Exercise ▸
Your task is to write out the complete listing exactly as it is shown.

Given information ▸
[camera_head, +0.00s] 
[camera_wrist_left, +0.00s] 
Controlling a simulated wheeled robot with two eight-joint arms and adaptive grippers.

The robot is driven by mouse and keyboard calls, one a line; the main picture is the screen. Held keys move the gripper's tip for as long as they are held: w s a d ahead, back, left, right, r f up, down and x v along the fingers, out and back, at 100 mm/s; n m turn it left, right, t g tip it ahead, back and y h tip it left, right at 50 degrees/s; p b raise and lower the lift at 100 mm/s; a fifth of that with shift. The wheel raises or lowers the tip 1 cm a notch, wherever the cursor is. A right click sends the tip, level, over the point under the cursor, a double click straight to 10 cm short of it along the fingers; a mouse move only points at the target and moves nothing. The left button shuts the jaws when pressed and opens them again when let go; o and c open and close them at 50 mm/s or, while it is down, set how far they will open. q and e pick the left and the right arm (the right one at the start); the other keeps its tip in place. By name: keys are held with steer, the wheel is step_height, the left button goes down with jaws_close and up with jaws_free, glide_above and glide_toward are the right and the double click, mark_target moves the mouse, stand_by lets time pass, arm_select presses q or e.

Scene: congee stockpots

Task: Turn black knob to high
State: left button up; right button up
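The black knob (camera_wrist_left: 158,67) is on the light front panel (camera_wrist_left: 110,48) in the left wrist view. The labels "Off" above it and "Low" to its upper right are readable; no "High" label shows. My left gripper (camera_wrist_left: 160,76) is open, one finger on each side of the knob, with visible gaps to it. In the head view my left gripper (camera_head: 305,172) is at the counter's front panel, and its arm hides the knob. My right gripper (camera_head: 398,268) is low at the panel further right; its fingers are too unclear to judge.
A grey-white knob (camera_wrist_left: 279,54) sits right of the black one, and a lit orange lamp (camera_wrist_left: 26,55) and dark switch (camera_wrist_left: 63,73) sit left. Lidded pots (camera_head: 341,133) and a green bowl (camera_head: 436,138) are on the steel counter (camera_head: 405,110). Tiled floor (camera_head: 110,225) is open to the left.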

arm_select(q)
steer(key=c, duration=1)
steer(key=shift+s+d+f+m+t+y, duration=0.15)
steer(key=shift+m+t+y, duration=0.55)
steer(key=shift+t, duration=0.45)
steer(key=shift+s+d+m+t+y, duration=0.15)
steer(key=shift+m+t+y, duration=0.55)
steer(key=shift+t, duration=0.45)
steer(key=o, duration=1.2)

Completed task ▸
[camera_head, +0.00s] 
[camera_wrist_left, +0.00s] 
Controlling a simulated wheeled robot with two eight-joint arms and adaptive grippers.

The robot is driven by mouse and keyboard calls, one a line; the main picture is the screen. Held keys move the gripper's tip for as long as they are held: w s a d ahead, back, left, right, r f up, down and x v along the fingers, out and back, at 100 mm/s; n m turn it left, right, t g tip it ahead, back and y h tip it left, right at 50 degrees/s; p b raise and lower the lift at 100 mm/s; a fifth of that with shift. The wheel raises or lowers the tip 1 cm a notch, wherever the cursor is. A right click sends the tip, level, over the point under the cursor, a double click straight to 10 cm short of it along the fingers; a mouse move only points at the target and moves nothing. The left button shuts the jaws when pressed and opens them again when let go; o and c open and close them at 50 mm/s or, while it is down, set how far they will open. q and e pick the left and the right arm (the right one at the start); the other keeps its tip in place. By name: keys are held with steer, the wheel is step_height, the left button goes down with jaws_close and up with jaws_free, glide_above and glide_toward are the right and the double click, mark_target moves the mouse, stand_by lets time pass, arm_select presses q or e.

Scene: congee stockpots

Task: Turn black knob to high
State: left button up; right button up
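The black knob (camera_wrist_left: 158,67) is on the light front panel (camera_wrist_left: 110,48) in the left wrist view. The labels "Off" above it and "Low" to its upper right are readable; no "High" label shows. My left gripper (camera_wrist_left: 160,76) is open, one finger on each side of the knob, with visible gaps to it. In the head view my left gripper (camera_head: 305,172) is at the counter's front panel, and its arm hides the knob. My right gripper (camera_head: 398,268) is low at the panel further right; its fingers are too unclear to judge.
A grey-white knob (camera_wrist_left: 279,54) sits right of the black one, and a lit orange lamp (camera_wrist_left: 26,55) and dark switch (camera_wrist_left: 63,73) sit left. Lidded pots (camera_head: 341,133) and a green bowl (camera_head: 436,138) are on the steel counter (camera_head: 405,110). Tiled floor (camera_head: 110,225) is open to the left.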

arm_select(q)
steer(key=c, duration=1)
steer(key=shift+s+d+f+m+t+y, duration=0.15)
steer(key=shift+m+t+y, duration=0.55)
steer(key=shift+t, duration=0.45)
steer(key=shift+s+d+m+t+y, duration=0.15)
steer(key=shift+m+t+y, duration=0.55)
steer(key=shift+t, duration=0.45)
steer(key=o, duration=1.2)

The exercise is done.